Amortized O(1) time appends (or prepends) are achieved by introducing a new inner node type called Append, and using it to encode a logarithmic-length list of conc-trees, strictly decreasing in height. Every Append node ap must satisfy the following invariants:

1. Level of ap.left.right is always strictly larger than the level of ap.right.

2. The tree ap.right never contains any Append nodes (i.e. it is in the normalized form, composed only from <>, Single and Empty).

With these invariants, appending is isomorphic to binary number addition—two adjacent trees of the same height can be linked on constant time, with at most a logarithmic number of carry operations.
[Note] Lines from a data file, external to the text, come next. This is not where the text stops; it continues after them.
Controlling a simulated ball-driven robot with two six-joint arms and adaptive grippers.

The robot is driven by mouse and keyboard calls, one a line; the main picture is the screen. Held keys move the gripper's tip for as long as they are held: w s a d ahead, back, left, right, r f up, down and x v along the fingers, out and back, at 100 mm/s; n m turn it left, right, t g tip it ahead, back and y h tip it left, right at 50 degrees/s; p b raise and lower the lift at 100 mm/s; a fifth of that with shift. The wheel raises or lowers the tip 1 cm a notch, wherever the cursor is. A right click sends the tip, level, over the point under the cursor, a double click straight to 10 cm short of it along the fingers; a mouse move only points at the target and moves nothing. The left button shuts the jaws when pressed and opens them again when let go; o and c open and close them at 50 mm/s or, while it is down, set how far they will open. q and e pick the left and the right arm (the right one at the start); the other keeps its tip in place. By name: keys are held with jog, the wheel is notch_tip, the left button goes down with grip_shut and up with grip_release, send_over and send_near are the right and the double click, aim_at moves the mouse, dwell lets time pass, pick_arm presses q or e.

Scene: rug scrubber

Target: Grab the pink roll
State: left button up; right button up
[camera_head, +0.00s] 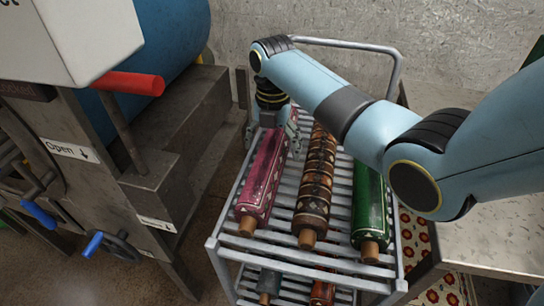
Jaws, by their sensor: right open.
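The pink roll (261,179) lies lengthwise on the left side of the slatted metal cart (318,255), its brown core end toward me. My right arm reaches in from the right, over the cart. My right gripper (276,126) is at the far end of the pink roll, with its fingers down around or beside that end. The gripper is open; whether its fingers touch the roll I cannot tell. My left gripper is not in view.
A brown patterned roll (316,185) and a green roll (369,210) lie to the right of the pink one. More rolls sit on the lower shelf. A machine with a red handle (128,83) stands close on the left. A metal table (490,240) is on the right.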

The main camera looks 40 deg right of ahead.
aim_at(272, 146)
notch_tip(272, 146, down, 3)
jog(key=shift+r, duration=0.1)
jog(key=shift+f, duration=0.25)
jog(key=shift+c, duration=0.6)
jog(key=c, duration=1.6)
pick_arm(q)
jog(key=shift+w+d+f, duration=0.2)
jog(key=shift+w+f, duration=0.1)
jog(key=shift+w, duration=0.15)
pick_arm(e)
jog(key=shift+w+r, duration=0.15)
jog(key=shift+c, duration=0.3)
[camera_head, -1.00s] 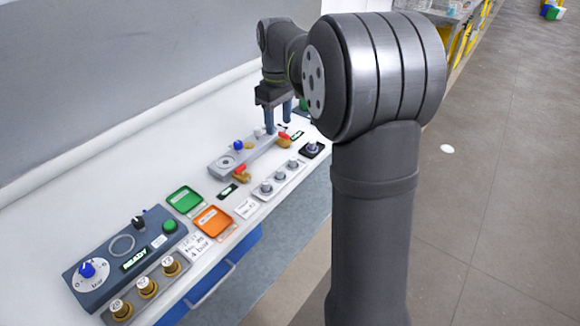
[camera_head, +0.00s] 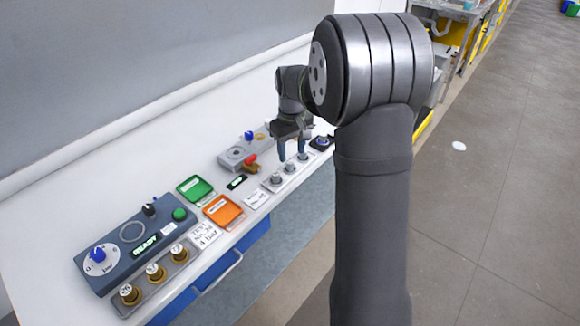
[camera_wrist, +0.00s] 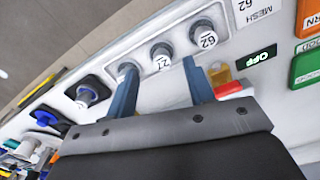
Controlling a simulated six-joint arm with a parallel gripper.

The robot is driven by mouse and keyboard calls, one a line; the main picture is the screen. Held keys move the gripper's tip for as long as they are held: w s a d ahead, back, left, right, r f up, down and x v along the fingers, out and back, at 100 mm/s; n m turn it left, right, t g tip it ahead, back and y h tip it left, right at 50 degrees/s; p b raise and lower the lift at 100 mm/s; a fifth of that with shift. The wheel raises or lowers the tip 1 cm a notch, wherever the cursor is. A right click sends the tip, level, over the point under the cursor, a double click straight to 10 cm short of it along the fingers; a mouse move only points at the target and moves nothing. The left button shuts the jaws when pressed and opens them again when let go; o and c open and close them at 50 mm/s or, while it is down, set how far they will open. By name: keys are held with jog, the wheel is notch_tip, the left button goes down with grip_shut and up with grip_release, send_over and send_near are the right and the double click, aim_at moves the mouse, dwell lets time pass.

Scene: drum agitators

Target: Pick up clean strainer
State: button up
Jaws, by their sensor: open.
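Three small grey strainers stand in a row on a light rack (camera_head: 283,183) near the table's front edge: a near one (camera_head: 276,179), a middle one (camera_head: 290,168) and a far one (camera_head: 303,157). In the wrist view the near one (camera_wrist: 206,34) reads 62 and the middle one (camera_wrist: 161,54) seems to read 21. The far one (camera_wrist: 127,69) is partly behind a finger. I cannot tell which is the clean one. My gripper (camera_head: 291,153) is open and empty above the rack. In the wrist view my fingers (camera_wrist: 161,75) point toward the middle strainer, apparently without touching it.
A grey fixture (camera_head: 238,156) with a red-handled brass valve (camera_head: 251,164) stands behind the rack. A dark square holder (camera_head: 320,143) stands beyond its far end. A white card (camera_head: 256,198), an orange tray (camera_head: 222,211) and a green tray (camera_head: 195,188) lie on the near side.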

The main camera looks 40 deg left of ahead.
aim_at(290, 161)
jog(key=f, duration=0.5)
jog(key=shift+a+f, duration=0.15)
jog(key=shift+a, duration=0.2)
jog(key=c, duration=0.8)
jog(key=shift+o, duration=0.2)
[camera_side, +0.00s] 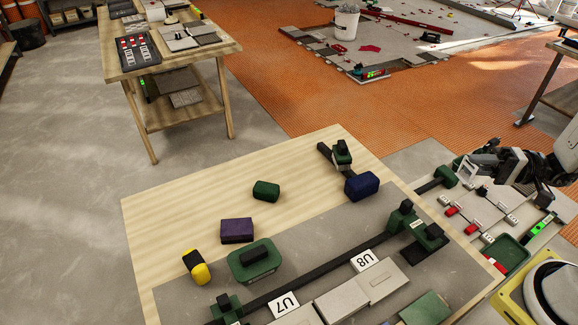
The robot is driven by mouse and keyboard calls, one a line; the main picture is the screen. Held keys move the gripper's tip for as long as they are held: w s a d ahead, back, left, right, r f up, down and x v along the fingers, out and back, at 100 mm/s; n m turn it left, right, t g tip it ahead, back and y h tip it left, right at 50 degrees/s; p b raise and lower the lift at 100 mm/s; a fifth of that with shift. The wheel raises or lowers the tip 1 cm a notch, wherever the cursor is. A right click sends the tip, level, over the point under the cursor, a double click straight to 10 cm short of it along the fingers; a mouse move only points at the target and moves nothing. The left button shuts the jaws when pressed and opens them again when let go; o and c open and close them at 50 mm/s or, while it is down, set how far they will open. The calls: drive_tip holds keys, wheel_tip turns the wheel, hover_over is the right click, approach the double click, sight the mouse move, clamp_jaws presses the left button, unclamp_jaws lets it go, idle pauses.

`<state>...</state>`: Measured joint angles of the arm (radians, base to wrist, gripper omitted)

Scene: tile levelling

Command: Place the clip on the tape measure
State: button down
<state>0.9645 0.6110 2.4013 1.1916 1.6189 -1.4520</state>
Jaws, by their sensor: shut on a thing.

This is illustrated in the following figure, where an element is being appended to a conc-tree that corresponds to a binary number 11:

This binary number representation is similar to that of purely functional random access lists by Okasaki,^[5] with the difference that random access lists require all the trees to be complete binary trees, whereas conc-trees are more relaxed, and only require balanced trees. These more relaxed invariants allow conc-trees to retain logarithmic time concatenation, while random access lists allow only O(n) concatenation.

The following is an implementation of an append method that is worst-case O(log n) time and amortized O(1) time:

case class Append[T](left: Conc[T], right: Conc[T]) extends Conc[T] {
  val level = 1 + math.max(left.level, right.level)
  val size = left.size + right.size
}

private def append[T](xs: Append[T], ys: Conc[T]) =
  if (xs.right.level > ys.level) new Append(xs, ys)
  else {
    val zs = new <>(xs.right, ys)
    xs.left match {
      case ws @ Append(_, _) => append(ws, zs)
      case ws => if (ws.level <= xs.level) concat(ws, zs) else new Append(ws, zs)
    }
  }
}

Conc-tree constructed this way never has more than O(log n) Append nodes, and can be converted back to the normalized form (one using only <>, Single and Empty nodes) in O(log n) time.

A detailed demonstration of these operations can be found in online resources,^[6][7] or in the original conc-tree paper.^[1] It was shown that these basic operations can be extended to support worst-case O(1) deque operations,^[2] while keeping the O(log n) concatenation time bound, at the cost of increasing the constant factors of all operations.